The Act made English the sole official language of the legislature and government records. This provision (section XLI) was repealed in 1848 after Reformer political mobilisation; from January 18, 1849 the legislature recognised both English and French. The legislature met successively at Kingston (1841 to 1843), Montreal (1844 to 1849, until the Parliament Buildings were burned by an Anglo-Tory mob during the Rebellion Losses Bill controversy of April 1849), Toronto (1850 to 1851, 1855 to 1859), Quebec City (1852 to 1855, 1859 to 1865), and finally Ottawa (from 1866).

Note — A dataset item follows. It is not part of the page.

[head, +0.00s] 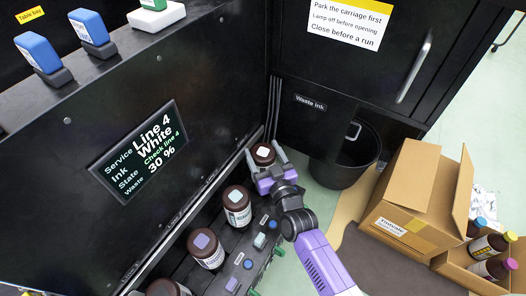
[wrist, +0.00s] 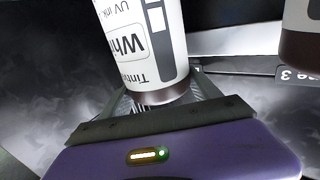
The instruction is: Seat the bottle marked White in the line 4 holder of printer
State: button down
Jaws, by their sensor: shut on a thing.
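My gripper (head: 270,172) is shut on the White bottle (head: 263,155), a brown bottle with a pale patch on top, at the far end of the bottle row. In the wrist view the bottle (wrist: 143,45) stands between the fingers, its white label showing "Whi" and "UV ink". Its dark brown end lies close to my gripper (wrist: 165,100). The printer screen (head: 140,148) reads Line 4, White, Check line 4, Waste 30 %. The line 4 holder is hidden by the bottle and gripper; I cannot tell whether the bottle rests in it.
Brown bottles (head: 237,206) (head: 205,248) stand nearer in the row; one also shows in the wrist view (wrist: 302,45), by a label ending in 3 (wrist: 297,74). A waste bin (head: 340,172) and cardboard box (head: 415,200) stand right. The printer's black panel (head: 60,120) rises left.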

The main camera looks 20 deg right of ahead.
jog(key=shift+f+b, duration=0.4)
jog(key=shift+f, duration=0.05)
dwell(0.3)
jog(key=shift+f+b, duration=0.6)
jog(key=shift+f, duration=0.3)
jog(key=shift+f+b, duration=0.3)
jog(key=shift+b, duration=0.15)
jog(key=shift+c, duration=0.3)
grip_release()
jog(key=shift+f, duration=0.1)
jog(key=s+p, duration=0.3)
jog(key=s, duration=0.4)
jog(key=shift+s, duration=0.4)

The Act of Union proved unstable politically. The double majority principle led to repeated political deadlock between French and English Canadian majorities. Between 1841 and 1867 the Province had 26 different governments, an average of one every year. Robert Baldwin and Louis-Hippolyte La Fontaine led the Reform alliance that secured responsible government in March 1848 (the first responsible ministry was the Baldwin-La Fontaine ministry). The political deadlock contributed directly to the Great Coalition of June 1864 (uniting Conservatives under John A. Macdonald, Reformers under George Brown, and Bleus under George-Étienne Cartier) and to Confederation. The Act of Union was effectively repealed by the British North America Act of 1867, which created modern Ontario and Quebec as separate provinces of the new Dominion of Canada.
Why this matters for your test
The Act of Union shaped Canadian politics for a generation and led directly to Confederation. Recognising the 1840 union of Upper and Lower Canada and the dates 1841 to 1867 gives candidates two specific anchors.